Une filière locale dynamisée par la transformation du lait
Le projet soutient également la transformation et le conditionnement en produits laitiers, un maillon essentiel pour améliorer la valorisation du lait local. Suzanne Marie Zabranba, transformatrice, collecte jusqu’à 300 litres de lait par semaine pour produire du yaourt, du gapal** ou encore du lait frais.
« Grâce à la qualité des produits, une clientèle fidèle s’est constituée. »
Le lait transformé provient des vaches laitières gérées par les éleveuses bénéficiaires. La vente de ce lait renforce leurs débouchés économiques et participe à la structuration d’une filière locale inclusive. Le lait est acheminé, grâce à des collecteurs formés et équipés par le projet, jusqu’à une unité laitière dont la gouvernance est assurée par les éleveuses fournisseuses.

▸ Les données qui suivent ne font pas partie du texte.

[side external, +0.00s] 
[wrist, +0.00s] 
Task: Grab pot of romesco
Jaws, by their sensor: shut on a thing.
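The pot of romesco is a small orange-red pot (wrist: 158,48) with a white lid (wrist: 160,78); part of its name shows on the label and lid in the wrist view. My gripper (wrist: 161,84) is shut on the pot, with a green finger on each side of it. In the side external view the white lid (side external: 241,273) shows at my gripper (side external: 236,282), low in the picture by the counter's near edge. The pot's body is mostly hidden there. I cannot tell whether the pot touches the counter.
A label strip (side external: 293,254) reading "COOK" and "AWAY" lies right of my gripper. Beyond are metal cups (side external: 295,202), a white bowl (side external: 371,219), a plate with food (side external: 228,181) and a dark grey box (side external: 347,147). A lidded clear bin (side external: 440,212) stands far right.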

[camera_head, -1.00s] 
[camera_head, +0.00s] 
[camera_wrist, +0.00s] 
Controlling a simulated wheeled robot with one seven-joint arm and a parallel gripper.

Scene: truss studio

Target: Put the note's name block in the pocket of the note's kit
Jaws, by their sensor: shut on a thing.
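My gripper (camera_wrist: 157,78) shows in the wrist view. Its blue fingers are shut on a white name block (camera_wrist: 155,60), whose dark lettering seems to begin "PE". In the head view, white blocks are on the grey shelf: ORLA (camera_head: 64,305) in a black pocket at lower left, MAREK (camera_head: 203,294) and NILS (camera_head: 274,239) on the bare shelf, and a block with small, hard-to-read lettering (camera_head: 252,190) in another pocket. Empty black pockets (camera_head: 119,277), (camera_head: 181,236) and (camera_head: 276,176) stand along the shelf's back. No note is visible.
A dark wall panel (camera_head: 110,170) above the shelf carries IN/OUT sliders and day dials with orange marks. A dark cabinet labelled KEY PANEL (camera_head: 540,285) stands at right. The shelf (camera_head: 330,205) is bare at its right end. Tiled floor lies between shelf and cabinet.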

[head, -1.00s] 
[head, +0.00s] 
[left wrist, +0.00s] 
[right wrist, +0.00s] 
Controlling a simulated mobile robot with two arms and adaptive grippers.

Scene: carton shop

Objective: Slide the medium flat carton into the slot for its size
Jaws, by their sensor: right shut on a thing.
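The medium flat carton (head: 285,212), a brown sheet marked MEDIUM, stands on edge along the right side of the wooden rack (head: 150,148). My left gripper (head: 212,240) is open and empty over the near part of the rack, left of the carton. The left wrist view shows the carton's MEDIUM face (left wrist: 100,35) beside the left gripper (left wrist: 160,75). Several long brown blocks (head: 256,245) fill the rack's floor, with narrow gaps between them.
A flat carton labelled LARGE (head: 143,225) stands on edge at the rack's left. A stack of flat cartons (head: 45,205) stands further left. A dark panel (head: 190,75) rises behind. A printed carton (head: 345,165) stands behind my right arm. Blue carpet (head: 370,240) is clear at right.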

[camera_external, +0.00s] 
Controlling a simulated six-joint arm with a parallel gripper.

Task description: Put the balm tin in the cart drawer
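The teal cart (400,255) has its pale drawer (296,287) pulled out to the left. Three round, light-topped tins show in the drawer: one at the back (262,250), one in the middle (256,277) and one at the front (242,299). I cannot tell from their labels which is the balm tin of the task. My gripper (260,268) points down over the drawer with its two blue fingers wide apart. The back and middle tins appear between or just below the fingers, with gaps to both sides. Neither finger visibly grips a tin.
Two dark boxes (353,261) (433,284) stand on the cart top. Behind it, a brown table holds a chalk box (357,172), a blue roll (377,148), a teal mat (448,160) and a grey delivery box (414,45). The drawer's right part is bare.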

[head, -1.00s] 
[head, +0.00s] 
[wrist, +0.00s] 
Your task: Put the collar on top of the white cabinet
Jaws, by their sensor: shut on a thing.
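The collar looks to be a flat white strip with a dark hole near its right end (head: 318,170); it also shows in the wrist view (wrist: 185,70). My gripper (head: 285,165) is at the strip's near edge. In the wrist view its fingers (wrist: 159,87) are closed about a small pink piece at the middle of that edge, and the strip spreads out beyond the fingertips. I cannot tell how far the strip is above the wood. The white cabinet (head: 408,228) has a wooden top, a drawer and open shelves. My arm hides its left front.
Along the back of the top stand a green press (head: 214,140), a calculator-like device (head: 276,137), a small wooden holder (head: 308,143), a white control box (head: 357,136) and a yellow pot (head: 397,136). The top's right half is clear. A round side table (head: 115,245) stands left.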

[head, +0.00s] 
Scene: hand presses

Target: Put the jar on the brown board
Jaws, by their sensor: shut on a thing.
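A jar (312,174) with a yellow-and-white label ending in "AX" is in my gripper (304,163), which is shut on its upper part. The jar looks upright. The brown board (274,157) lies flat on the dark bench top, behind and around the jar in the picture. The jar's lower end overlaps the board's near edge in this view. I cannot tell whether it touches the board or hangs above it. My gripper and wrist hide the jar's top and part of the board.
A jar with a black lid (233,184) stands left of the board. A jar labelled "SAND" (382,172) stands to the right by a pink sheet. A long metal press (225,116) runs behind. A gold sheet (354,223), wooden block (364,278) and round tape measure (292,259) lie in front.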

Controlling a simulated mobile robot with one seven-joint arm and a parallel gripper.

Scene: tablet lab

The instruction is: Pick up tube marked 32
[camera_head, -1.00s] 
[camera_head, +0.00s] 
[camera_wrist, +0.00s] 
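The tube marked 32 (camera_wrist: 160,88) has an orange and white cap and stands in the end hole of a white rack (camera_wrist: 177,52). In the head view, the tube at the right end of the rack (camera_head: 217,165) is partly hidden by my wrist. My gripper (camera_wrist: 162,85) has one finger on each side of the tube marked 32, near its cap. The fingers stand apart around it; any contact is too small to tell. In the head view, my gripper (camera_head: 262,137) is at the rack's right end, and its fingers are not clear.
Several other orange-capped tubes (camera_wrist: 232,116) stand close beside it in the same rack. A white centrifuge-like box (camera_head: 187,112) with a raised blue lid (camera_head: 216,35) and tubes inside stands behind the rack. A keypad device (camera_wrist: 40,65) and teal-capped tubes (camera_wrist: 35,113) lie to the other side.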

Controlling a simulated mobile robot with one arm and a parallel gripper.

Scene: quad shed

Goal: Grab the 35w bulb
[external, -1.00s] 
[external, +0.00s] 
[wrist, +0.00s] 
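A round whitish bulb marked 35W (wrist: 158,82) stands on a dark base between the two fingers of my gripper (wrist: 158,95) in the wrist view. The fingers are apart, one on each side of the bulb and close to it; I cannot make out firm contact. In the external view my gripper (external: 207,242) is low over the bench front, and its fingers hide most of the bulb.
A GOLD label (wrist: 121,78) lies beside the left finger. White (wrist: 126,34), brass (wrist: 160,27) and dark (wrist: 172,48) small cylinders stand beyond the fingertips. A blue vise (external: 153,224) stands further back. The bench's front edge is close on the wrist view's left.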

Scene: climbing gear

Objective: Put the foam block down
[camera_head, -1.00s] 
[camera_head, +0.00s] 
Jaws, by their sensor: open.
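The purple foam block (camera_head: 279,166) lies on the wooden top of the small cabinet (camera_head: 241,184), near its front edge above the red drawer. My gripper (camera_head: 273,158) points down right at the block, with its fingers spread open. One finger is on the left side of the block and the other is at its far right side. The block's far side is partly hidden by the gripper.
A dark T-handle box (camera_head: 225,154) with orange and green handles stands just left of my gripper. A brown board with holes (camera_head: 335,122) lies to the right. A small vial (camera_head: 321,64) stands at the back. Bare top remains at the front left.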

3 transformatrices ont été formées aux techniques de contrôle, de transformation et de stockage du lait et de ses produits dérivés et ont pu équiper la laiterie de « La Voie Lactée des Femmes de l’Oubritenga ». Ce sont ainsi près de 300 litres qui sont collectés chaque semaine et qui sont vendus frais ou bien transformés en yahourt ou en gapal.

Mais la transformation rencontre elle aussi des limites comme l’explique Suzanne Marie Zabanbra :
« La production chute pendant la saison chaude (de mars à juin). Le carême musulman tombe actuellement pendant cette période et il nous est encore plus difficile de satisfaire la demande. »


**Boisson traditionnelle d’origine peule, désaltérante, nutritive aux fortes propriétés probiotiques constituée de lait fermenté ou de yaourt auquel est incorporé de la farine de petit mil, du sucre et/ou d’autres ingrédients (dattes pilées, farine de pain de singe issue du fruit du baobab) ou aromates (gingembre, menthe).
Avec le projet La Voie Lactée des Femmes de l’Oubritenga, l’élevage devient un véritable moteur d’autonomie, de dignité et de solidarité pour les femmes rurales, tout en dynamisant les économies locales. Derrière chaque animal, chaque litre de lait transformé, c’est une histoire de résilience qui s’écrit avec des femmes qui se lèvent chaque matin, un peu plus libres, un peu plus fortes.